Father's allegations:
  • Verbal abuse: both parents were verbally abusive to each other, and one was not more to blame than the other.
  • Physical abuse: when drunk and in a heightened state of arousal mother was physically abusive and at least once threatened father with a knife. The latter incident was part of an ugly scene and both parents were responsible for their behaviour; it was not illustrative of domestic abuse. Equally father bore some responsibility for the mother's irrational behaviour after the barbecue, having encouraged her to take cocaine.
  • Mother used contact as a form of control, but father did not pursue the remedies available to him.

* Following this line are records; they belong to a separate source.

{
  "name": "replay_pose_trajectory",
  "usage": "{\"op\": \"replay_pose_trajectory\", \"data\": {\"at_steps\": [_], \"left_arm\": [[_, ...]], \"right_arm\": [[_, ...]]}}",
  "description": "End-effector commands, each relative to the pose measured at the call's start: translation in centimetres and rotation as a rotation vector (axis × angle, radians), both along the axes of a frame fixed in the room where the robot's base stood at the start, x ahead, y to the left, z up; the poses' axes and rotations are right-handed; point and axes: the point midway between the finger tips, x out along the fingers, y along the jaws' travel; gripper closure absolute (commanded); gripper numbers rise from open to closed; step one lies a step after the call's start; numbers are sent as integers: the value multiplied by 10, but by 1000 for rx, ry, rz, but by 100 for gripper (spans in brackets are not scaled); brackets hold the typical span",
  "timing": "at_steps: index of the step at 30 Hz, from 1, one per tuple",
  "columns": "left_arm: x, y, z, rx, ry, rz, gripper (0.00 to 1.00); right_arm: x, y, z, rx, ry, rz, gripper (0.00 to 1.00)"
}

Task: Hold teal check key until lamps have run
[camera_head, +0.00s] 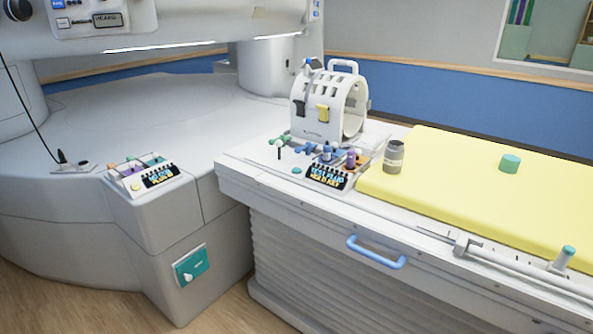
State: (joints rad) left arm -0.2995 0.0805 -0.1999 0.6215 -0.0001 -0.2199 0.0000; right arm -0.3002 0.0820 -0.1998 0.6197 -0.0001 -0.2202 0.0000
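Neither of my grippers is in view. A small teal round key (296,170) sits on the couch end, just left of a dark display with lit text (326,177). Nothing touches the key. I cannot tell for sure that it is the check key, since other teal parts show. One is a teal plate with a white knob (191,268) on the magnet base's front. A second panel on the base at left has its own lit display (160,175) and coloured levers. Which parts are the lamps, and whether any is lit, is too small to tell.
A white head coil (330,103) stands behind coloured plugs or knobs on the couch. A blue handle (376,251) juts from the couch side. Floor shows at lower left.

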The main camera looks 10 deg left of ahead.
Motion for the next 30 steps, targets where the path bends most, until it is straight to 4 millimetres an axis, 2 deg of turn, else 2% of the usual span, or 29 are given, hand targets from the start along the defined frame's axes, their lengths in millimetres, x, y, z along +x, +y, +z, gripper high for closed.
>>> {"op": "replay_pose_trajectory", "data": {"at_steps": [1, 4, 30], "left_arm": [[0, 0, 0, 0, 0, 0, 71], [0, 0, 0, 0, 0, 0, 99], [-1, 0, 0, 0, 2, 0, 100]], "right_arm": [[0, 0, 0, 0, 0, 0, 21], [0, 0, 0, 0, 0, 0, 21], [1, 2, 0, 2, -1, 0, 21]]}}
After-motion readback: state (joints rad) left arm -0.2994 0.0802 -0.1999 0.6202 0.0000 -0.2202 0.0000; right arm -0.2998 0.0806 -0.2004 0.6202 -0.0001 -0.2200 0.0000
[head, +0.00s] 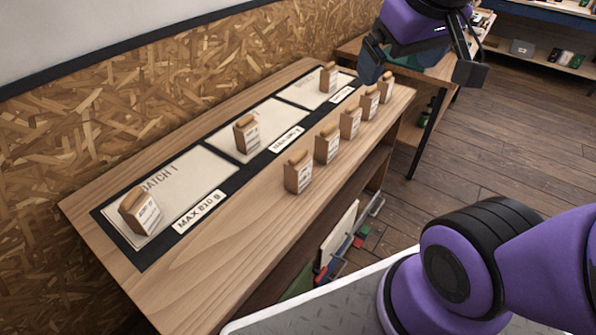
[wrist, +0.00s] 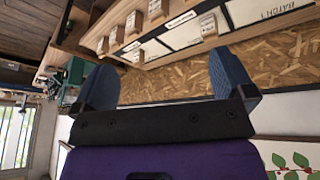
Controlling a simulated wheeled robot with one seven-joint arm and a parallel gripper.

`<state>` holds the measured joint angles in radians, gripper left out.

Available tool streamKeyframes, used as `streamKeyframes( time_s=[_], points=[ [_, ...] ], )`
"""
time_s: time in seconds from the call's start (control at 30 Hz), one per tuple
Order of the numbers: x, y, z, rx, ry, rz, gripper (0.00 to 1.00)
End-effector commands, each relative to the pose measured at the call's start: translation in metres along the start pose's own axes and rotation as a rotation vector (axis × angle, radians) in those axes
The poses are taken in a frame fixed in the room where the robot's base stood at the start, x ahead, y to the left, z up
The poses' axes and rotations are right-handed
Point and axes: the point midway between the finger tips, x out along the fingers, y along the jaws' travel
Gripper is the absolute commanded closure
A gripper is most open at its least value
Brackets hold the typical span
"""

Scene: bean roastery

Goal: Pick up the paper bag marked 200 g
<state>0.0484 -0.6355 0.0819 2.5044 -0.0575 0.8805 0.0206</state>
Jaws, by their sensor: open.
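Several brown paper bags with white labels stand on a wooden bench. In the head view a front row runs from the nearest bag (head: 298,173) through more bags (head: 328,144) (head: 350,123) (head: 369,103) to the farthest (head: 386,88). Three others stand on the pale batch panels: near left (head: 140,212), middle (head: 246,134) and far (head: 328,78). The weight marks are too small to read, so I cannot tell which is 200 g. My gripper (head: 420,70) is open and empty, above and beyond the bench's far end. The wrist view shows its spread fingers (wrist: 163,68), with bags beyond them.
The bench top (head: 200,290) has bare wood along its front edge. A dark-framed board has panels and "MAX" limit cards (head: 199,211). A chipboard wall (head: 120,115) stands behind. Another table and shelves (head: 545,60) lie beyond. Folders (head: 340,240) sit under the bench.

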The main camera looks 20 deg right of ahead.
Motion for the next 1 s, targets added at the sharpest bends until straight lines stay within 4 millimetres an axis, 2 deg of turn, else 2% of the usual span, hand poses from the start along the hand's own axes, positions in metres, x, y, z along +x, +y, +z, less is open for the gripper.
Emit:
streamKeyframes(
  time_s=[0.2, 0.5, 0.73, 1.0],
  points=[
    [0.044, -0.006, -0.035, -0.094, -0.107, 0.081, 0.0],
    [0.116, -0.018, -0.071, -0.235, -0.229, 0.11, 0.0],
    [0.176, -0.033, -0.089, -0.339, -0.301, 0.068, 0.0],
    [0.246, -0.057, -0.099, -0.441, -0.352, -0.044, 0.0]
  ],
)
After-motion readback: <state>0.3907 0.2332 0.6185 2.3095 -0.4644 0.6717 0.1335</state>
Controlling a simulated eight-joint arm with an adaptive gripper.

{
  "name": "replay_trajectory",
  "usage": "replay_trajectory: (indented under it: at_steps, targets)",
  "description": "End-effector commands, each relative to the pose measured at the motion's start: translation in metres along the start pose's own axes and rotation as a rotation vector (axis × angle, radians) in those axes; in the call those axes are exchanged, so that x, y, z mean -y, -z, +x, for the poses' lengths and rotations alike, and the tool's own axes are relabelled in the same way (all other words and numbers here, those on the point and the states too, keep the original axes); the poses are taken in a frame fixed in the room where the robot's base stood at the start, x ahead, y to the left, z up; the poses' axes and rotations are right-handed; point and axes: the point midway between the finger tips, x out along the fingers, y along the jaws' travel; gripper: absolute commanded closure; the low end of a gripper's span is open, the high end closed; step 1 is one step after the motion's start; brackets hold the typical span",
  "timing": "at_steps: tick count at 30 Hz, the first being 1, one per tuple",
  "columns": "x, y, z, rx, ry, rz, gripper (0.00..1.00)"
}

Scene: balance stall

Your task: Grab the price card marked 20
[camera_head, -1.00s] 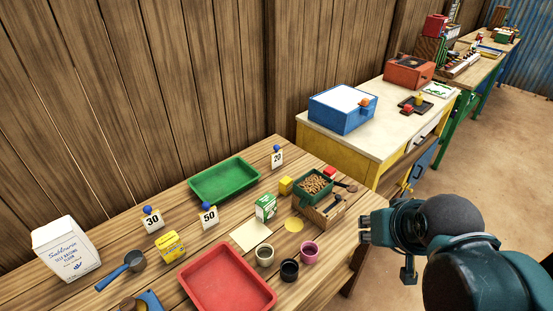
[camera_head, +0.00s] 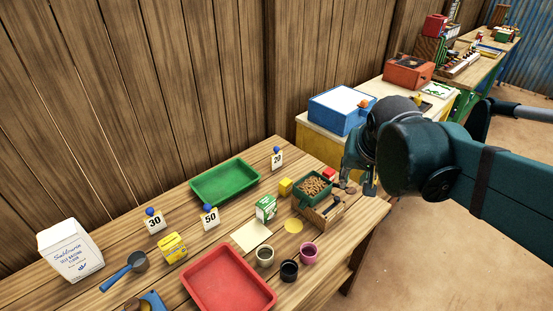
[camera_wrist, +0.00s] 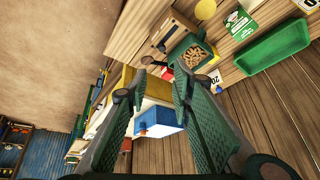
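The price card marked 20 (camera_head: 277,158) stands at the back of the wooden table, right of the green tray, with a blue knob on top. In the wrist view the 20 card (camera_wrist: 215,77) shows partly, beside the green box of nuts. My gripper (camera_head: 360,188) is above the table's right end, right of the box of nuts and apart from the 20 card. In the wrist view my gripper (camera_wrist: 160,80) has its two fingers spread with nothing between them.
The green tray (camera_head: 257,176) lies left of the 20 card. A yellow cube (camera_head: 285,186), the nut box (camera_head: 304,197) and a red cube (camera_head: 329,173) stand between the card and my gripper. A wooden wall (camera_head: 190,90) rises behind the table.

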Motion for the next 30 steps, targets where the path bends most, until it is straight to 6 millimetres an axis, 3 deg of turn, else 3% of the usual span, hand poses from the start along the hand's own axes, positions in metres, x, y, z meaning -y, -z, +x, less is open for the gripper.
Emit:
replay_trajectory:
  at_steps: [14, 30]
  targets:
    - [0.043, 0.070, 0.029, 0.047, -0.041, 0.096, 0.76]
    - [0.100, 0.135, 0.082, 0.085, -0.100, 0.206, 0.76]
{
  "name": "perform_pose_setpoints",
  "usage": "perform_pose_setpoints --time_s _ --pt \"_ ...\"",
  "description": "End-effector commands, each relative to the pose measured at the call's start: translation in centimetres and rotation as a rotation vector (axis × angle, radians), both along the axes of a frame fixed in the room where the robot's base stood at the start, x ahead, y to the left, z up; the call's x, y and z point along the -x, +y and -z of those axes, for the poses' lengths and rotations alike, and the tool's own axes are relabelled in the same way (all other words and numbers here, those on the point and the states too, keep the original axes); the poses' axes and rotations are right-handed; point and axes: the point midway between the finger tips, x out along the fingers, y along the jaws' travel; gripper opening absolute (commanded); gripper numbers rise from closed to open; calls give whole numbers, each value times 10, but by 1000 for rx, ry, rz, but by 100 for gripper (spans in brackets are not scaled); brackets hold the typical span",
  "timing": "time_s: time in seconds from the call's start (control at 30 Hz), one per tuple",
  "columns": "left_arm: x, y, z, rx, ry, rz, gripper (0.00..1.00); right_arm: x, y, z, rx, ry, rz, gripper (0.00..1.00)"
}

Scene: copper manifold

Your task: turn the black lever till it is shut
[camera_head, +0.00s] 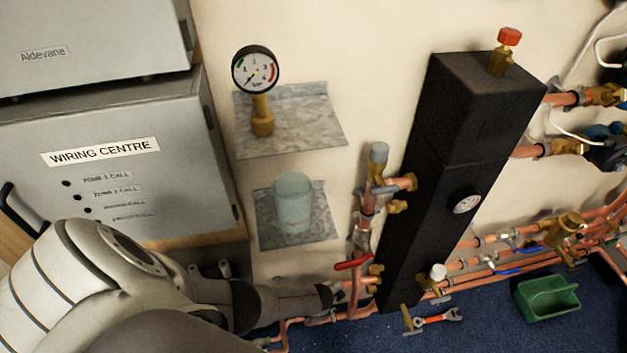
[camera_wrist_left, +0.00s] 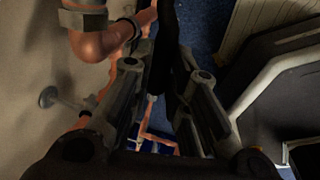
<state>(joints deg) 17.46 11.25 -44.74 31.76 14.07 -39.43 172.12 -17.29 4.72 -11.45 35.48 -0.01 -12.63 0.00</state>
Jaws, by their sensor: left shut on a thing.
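My left arm reaches in from the left in the head view, and its gripper (camera_head: 330,296) is low beside the copper pipework, left of the tall black column. In the left wrist view, a dark bar, which looks like the black lever (camera_wrist_left: 166,45), stands between the two fingers of the left gripper (camera_wrist_left: 162,82). The gripper is shut on it. In the head view the lever is not clear, as the gripper covers that spot. The lever's angle to its pipe cannot be told. My right gripper is not in view.
A red lever (camera_head: 353,261) sits just above the left gripper. The black column (camera_head: 440,170) stands to the right. A shelf with a glass jar (camera_head: 292,203) is above the arm.

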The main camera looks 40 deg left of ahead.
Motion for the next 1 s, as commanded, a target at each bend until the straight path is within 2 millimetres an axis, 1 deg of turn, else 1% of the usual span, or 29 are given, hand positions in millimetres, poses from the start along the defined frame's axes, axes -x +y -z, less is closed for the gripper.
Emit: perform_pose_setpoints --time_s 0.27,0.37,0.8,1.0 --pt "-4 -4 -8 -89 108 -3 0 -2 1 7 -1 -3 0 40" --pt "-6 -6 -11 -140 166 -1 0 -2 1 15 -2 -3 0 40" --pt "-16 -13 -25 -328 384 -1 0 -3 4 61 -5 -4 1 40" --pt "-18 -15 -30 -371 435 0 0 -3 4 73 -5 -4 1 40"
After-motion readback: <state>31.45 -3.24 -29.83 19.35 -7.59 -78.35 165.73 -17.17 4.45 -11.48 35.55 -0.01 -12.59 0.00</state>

  • Control: mother became paranoid about the relationship and constantly phoned and texted the father in an increasing state of agitation.


Conclusion

The specific incidents alleged were treated not as free-standing events but as part of a wider pattern of alleged abuse. The court was satisfied that there was a power imbalance in the relationship and that father manipulated the mother, was abusive to her in a number of ways and was selfish, patronising and dismissive of her. The father's conduct caused the mother "severe anxiety, depression and trauma." Her self-esteem was eroded, and she came to believe that the relationship was normal. She "simply sought to cling to what she knew."